M. Tchiroma a remercié le peuple camerounais pour sa confiance en lui et au changement, qualifiant sa « victoire » d' »écrasante ».
Sa déclaration intervient alors que le dépouillement des votes est en cours, sur fond de mises en garde du gouvernement contre les candidats qui se proclameraient unilatéralement vainqueurs de l’élection. Son annonce fait fi d’un avertissement du gouvernement selon lequel toute publication unilatérale des résultats équivaudrait à une « haute trahison ».
Dans un communiqué ce mardi, le ministre de l’Administration territoriale a dénoncé une « violation de tous les textes juridiques qui encadrent le processus électoral » au Cameroun. Il a condamné « le comportement irresponsable » du candidat Tchiroma. Le ministre Atanga Nji assure que le processus électoral en cours ira à son terme conformément aux dispositions légales.
Décompte et compilation des votes
Le décompte des votes est en cours après la clôture des bureaux de vote dimanche 12 octobre, pour la présidentielle au Cameroun. La proclamation des résultats, par le Conseil constitutionnel, est attendue dans une quinzaine de jours.

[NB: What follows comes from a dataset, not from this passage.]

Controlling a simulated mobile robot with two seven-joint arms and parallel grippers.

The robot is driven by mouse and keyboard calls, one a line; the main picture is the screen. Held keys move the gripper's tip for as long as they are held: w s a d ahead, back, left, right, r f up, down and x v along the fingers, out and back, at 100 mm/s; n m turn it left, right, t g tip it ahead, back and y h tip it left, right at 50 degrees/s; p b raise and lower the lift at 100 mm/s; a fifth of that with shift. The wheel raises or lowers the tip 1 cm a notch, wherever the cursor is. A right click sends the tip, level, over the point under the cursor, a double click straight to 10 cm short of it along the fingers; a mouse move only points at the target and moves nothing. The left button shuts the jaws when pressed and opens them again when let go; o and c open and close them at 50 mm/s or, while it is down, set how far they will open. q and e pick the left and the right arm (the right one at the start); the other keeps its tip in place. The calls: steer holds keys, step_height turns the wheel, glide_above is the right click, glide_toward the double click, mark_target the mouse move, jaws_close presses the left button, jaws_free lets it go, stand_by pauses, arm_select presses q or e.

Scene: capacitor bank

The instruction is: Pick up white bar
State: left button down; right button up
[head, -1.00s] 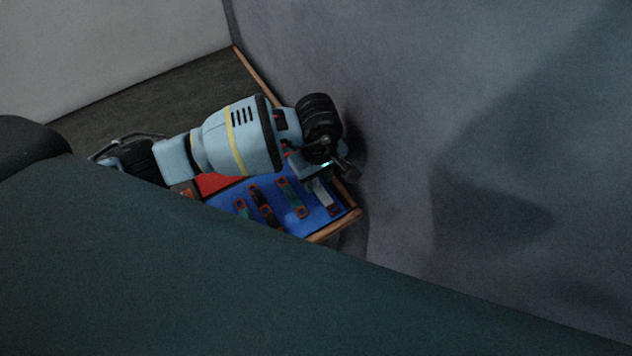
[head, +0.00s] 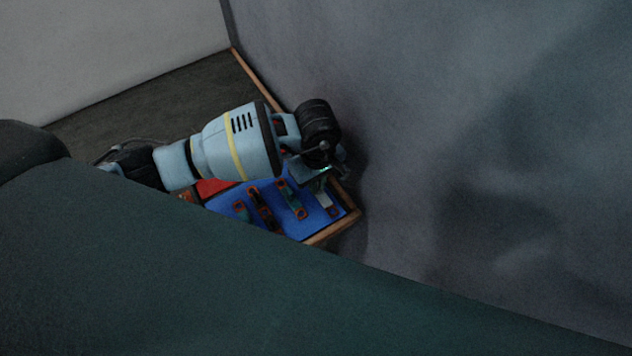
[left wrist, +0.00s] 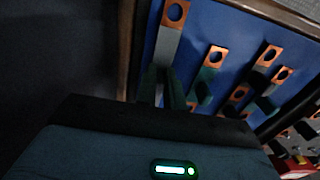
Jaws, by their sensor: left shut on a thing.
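The white bar (head: 323,199), pale grey-white with copper-coloured ends, is at the right end of a blue panel (head: 312,228) in the head view. In the left wrist view the white bar (left wrist: 168,46) runs up from between my fingers to a copper end with a hole. My left gripper (left wrist: 163,80) is shut on the bar. In the head view my left gripper (head: 324,180) hides the bar's upper part. I cannot tell whether the bar is clear of the panel. My right gripper is not in view.
Several dark and green bars with copper ends, such as a green bar (head: 291,199), lie beside the white bar. A wooden rim (head: 335,228) edges the panel. A grey wall (head: 450,150) stands close at the right. A red area (head: 212,187) is at the left.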

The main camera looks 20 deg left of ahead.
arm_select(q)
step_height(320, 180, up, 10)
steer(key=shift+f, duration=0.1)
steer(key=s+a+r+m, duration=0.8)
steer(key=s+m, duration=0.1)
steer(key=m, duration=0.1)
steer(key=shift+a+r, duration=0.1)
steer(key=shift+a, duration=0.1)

Les Camerounais (au pays et à l’étranger) se sont rendus aux urnes dimanche pour élire un nouveau président de la République parmi les 12 candidats en lice, dont le président sortant, Paul Biya (92 ans).

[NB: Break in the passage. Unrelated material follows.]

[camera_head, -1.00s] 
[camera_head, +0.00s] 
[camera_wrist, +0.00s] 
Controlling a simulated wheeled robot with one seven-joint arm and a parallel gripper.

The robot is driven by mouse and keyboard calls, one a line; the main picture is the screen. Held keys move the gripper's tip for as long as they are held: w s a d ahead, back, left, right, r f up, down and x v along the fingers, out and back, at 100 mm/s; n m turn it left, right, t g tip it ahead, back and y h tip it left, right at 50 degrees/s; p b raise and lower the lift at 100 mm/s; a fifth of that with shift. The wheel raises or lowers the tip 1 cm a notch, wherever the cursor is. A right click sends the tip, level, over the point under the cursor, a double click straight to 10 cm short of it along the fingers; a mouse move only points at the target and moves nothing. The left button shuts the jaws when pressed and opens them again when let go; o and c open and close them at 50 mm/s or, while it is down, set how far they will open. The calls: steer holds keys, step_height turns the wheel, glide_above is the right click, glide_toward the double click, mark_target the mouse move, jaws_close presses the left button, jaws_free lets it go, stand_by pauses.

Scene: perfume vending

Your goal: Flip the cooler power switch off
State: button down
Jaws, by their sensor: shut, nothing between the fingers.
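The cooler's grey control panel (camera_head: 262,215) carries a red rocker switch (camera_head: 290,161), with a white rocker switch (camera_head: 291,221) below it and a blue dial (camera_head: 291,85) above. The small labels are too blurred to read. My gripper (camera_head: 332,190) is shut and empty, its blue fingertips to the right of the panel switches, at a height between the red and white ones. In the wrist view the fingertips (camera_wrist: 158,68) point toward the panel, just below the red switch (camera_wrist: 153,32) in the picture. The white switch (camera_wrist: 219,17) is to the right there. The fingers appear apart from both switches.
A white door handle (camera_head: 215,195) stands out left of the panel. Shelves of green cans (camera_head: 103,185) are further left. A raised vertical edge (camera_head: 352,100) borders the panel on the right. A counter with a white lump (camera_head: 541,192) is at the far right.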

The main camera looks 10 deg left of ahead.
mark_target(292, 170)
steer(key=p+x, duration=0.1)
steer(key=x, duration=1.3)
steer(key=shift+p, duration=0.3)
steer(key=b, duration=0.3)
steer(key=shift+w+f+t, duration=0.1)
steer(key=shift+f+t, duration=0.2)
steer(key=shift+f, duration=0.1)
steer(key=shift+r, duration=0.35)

Le politologue Michel Oyane regrette que les tendances ne soient pas dégagées après la fermeture des bureaux de vote, bien que la loi suggère normalement, le dépouillement, bureau de vote par bureau de vote.
« Malheureusement, les tendances ne pourront pas être dégagées parce que ça, c’est une pratique camerounaise qui consiste à être incapable de dégager les tendances en fonction des différents dépouillements qui sont faits, çà et là, dans les différents bureaux de vote, dans les régions, les départements et les arrondissements », regrette-il.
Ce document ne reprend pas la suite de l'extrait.